A Chorus Line review

Having missed the Melbourne opening night of the new revival of A Chorus Line I took myself along this week and found out that there was a very good reason for the all the sold out performances and extensions to the season.

A mesmerizing performance by a cast of true triple threats, the wow factor ran high right throughout the night. From the moment the lights came up, energy, passion and skill were at peak levels, riveting the audience’s attention throughout the 130 minute running time.

When staging a production of the greatest dance musical of all time, the temptation would surely be to spend all the rehearsal time on the choreography.
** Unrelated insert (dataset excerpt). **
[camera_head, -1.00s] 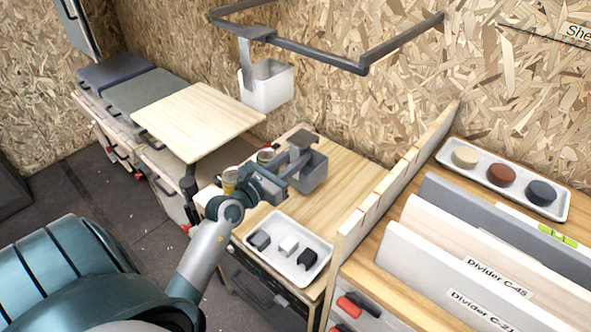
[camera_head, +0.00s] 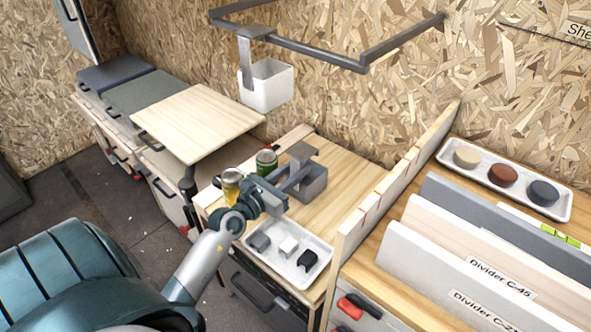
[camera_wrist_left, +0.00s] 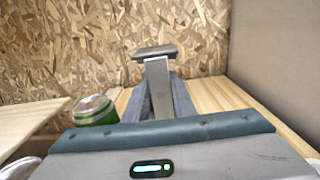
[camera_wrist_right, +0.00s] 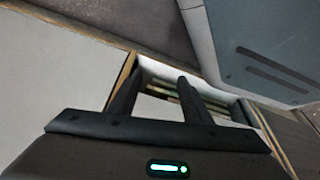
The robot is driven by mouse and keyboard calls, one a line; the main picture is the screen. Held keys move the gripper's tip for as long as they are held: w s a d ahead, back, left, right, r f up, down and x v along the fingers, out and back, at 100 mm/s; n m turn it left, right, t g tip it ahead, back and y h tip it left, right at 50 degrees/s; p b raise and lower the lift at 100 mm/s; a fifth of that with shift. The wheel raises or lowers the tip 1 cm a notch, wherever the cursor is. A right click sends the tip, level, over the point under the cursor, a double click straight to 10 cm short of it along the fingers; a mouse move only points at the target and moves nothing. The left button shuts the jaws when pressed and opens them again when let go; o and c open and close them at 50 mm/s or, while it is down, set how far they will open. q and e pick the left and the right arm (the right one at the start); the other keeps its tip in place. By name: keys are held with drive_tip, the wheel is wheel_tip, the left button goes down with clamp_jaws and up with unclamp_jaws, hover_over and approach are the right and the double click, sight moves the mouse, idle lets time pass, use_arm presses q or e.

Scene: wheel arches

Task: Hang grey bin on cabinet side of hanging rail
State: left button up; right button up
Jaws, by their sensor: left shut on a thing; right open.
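The grey bin (camera_head: 314,187) with its flat-topped hook (camera_head: 302,151) is upright at the wooden worktop. My left gripper (camera_head: 287,183) is shut on it. In the left wrist view the fingers (camera_wrist_left: 160,100) close on the upright hook strap (camera_wrist_left: 157,85), and the bin body is mostly hidden. I cannot tell whether the bin touches the worktop. The dark hanging rail (camera_head: 325,58) is on the wall above and behind. A white bin (camera_head: 270,92) hangs on its left part. My right gripper (camera_wrist_right: 155,95) is open and empty in the right wrist view, and out of the head view.
A yellow can (camera_head: 231,184) and a green can (camera_head: 266,162) stand left of the bin. A white tray (camera_head: 322,272) with small blocks lies in front. A wooden divider wall (camera_head: 385,185) rises at right. A raised wooden board (camera_head: 190,118) is at left.

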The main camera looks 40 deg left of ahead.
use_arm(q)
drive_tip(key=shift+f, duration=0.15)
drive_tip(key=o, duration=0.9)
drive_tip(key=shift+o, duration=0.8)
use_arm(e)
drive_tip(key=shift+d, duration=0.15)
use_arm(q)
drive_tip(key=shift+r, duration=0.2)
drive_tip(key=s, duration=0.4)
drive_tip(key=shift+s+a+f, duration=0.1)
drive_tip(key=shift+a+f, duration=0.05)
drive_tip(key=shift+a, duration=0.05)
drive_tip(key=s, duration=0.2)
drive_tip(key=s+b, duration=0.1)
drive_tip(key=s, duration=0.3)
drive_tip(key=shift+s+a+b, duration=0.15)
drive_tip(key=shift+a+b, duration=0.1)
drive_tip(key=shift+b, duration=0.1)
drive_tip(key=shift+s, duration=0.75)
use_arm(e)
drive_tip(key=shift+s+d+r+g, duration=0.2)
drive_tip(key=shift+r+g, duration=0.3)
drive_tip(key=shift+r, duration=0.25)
The dancing is absolutely top notch here but the extra achievement is the incredibly detailed work on characterization, body language and accents. (A more perfectly realised set of American accents in an Australian show is hard to recall)

Right from the beginning of that fabulous first dance audition, the classic characters are instantly identifiable amongst the crowd. There’s Morales! Gregory Gardener! Paul! Connie! That must be Al and Kristine! And that stunning adult blonde has to be Sheila! Early action is also enhanced by wittily obvious problems of the dancers who are set to be cut in the first round.

Full credit to original Broadway cast member Bayoork Lee for this stunning accomplishment. Humour and pathos, camaraderie and rivalry, tension and resolution are all there in abundance. The spectacular dancing, drilled to perfection, is a joy to behold but it is the interesting and varied stage positioning of actors at other times, a consideration often overlooked, that is the sign of a true master at work.

Highlights amongst the cast are multiple. Joshua Horner, consigned to acting by voice alone for most of the show, is a commanding presence as director Zach. Karlee Misipeka is a sympathetic and involving Diana Morales. Scott Morris bursts with youthful exuberance as newcomer Mark. Kurt Douglas is a sassy, high volume Richie. Rohan Browne succeeds in playing against type as ponderous homosexual Gregory and his dancing is a dream.

Standout discovery of the cast is the shimmering Debora Krizak as world weary Sheila. The resume of the gorgeous, statuesque Krizak (picture a young Kim Cattrall) is relatively slim but her terrific acting, singing and dancing, not to mention presence, surely indicate a busy future on stage. The dejected Sheila’s final walk along the line is a masterstroke.

Finally, the two best-known sequences, both coming one after the other at the eleventh hour, are absolutely blown out of the auditorium. Australian born Anita Louise Combe, monopolized for far too long by the London, and world, stage is in total control as the desperate Cassie. Combe’s singing is of a quality that is almost operatic, her acting is surprisingly, and effectively, understated and her dancing is outstanding. Euan Doidge perfectly captures the fragile resolve of the heavily troubled Paul, the audience hanging on every word of the impeccably sensitive delivery of his monologue.

The current staging, easily as good as the recent Broadway revival, thankfully helps wipe away the memory of the lamentably dreary 1990s Australian tour. Congratulations to Producer Tim Lawson and team.